Baca berita dengan sedikit iklan, klik di sini

TIDAK banyak yang berubah dari bangunan dua lantai di tepi Jalan Manggis, Desa Lelateng, Kabupaten Jembrana, itu. Gedung bertembok tebal dengan tiga jendela besar di lantai dua itu tampak kokoh. Empat dekade lampau, gedung ini dikenal dengan sebutan Toko Wong.

Ketika Tempo berkunjung ke sana, pertengahan September lalu, orang-orang tua di Jembrana masih ingat betul sejarah gelap Toko Wong. Meski sekarang bangunan itu dipakai buat menjual mebel aneka rupa, tak mudah untuk lupa apa yang terjadi di sana pada pengujung November 1965.

"Toko itu dipakai untuk menahan orang-orang PKI," kata Ida Bagus Raka Negara, 73 tahun, bekas Kepala Desa Tegalcangkring, Jembrana. Dia lalu bercerita bagaimana setiap malam truk-truk besar membawa ratusan anggota Partai Komunis Indonesia untuk disekap di sana. "Waktu itu, penjara di pusat kota sudah penuh," ujarnya.

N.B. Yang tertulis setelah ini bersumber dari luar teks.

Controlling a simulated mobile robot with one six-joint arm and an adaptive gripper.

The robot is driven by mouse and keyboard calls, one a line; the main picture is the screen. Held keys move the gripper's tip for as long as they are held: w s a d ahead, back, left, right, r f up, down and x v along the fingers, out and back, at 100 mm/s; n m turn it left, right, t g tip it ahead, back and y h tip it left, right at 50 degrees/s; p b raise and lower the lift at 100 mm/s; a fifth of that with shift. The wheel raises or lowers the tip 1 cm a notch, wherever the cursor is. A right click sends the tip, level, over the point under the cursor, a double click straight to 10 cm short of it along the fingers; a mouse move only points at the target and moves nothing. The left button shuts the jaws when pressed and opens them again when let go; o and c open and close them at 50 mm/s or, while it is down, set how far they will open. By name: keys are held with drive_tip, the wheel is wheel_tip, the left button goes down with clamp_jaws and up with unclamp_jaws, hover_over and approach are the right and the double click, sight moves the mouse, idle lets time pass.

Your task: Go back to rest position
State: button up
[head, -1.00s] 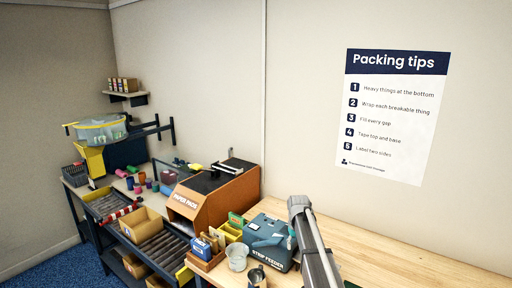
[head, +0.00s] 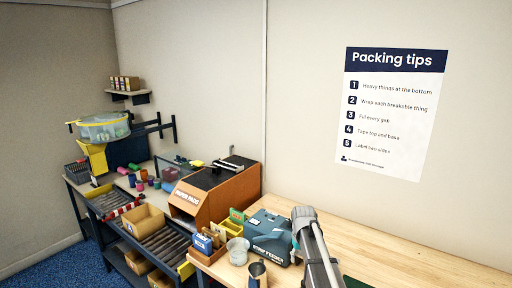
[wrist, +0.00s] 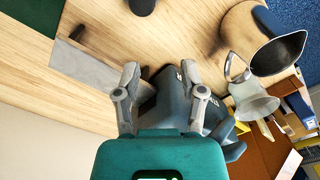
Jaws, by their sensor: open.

Para tawanan ini tak dipenjara lama-lama. Setiap kali lantai dasar dan lantai dua toko yang semula terkenal sebagai toko kelontong itu padat dengan manusia, truk-truk yang sama akan mengangkut mereka pergi. Tak ada yang kembali. Sampai suatu malam, entah kenapa, para penjaga murka. "Semua tahanan PKI diberondong dengan senapan mesin," kata Raka. Tak kurang dari 200 anggota PKI tewas malam itu.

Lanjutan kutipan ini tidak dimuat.